▶ _EXERCISE DESCRIPTION_
Search the data for the word "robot" and copy every line where it occurs.

========

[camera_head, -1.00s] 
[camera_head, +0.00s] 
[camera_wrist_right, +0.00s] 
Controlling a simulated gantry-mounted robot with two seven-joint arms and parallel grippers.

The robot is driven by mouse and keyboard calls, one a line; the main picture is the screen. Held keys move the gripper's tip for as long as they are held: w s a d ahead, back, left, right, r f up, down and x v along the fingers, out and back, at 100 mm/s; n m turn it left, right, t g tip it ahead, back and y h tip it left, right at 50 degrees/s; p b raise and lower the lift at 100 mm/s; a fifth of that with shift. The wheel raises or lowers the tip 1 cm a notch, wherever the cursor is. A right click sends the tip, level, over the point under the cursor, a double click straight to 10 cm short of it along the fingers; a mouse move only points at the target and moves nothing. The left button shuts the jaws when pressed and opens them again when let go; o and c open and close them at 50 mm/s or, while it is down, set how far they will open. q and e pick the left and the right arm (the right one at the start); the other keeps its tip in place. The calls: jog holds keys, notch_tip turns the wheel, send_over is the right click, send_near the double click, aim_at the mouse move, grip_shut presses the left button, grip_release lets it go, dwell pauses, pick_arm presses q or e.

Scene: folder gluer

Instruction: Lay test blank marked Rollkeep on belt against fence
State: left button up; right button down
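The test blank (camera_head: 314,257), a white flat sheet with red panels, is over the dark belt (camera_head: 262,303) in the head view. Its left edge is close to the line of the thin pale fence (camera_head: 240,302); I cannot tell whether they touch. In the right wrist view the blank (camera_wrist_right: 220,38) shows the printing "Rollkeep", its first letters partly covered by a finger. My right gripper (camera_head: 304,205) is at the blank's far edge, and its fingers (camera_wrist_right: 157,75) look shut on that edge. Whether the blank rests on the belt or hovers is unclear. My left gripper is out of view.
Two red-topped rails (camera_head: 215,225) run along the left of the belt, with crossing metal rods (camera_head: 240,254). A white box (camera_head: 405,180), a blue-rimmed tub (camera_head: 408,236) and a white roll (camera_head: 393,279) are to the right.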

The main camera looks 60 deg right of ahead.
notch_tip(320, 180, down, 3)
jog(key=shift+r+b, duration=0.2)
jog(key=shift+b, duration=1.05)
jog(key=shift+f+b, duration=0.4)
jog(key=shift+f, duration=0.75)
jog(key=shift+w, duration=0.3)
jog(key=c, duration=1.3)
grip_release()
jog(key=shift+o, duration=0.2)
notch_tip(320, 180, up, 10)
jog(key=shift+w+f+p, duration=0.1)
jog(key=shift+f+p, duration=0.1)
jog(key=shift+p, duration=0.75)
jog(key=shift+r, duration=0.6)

========

▶ _FINISHED ANSWER_
Controlling a simulated gantry-mounted robot with two seven-joint arms and parallel grippers.
The robot is driven by mouse and keyboard calls, one a line; the main picture is the screen. Held keys move the gripper's tip for as long as they are held: w s a d ahead, back, left, right, r f up, down and x v along the fingers, out and back, at 100 mm/s; n m turn it left, right, t g tip it ahead, back and y h tip it left, right at 50 degrees/s; p b raise and lower the lift at 100 mm/s; a fifth of that with shift. The wheel raises or lowers the tip 1 cm a notch, wherever the cursor is. A right click sends the tip, level, over the point under the cursor, a double click straight to 10 cm short of it along the fingers; a mouse move only points at the target and moves nothing. The left button shuts the jaws when pressed and opens them again when let go; o and c open and close them at 50 mm/s or, while it is down, set how far they will open. q and e pick the left and the right arm (the right one at the start); the other keeps its tip in place. The calls: jog holds keys, notch_tip turns the wheel, send_over is the right click, send_near the double click, aim_at the mouse move, grip_shut presses the left button, grip_release lets it go, dwell pauses, pick_arm presses q or e.

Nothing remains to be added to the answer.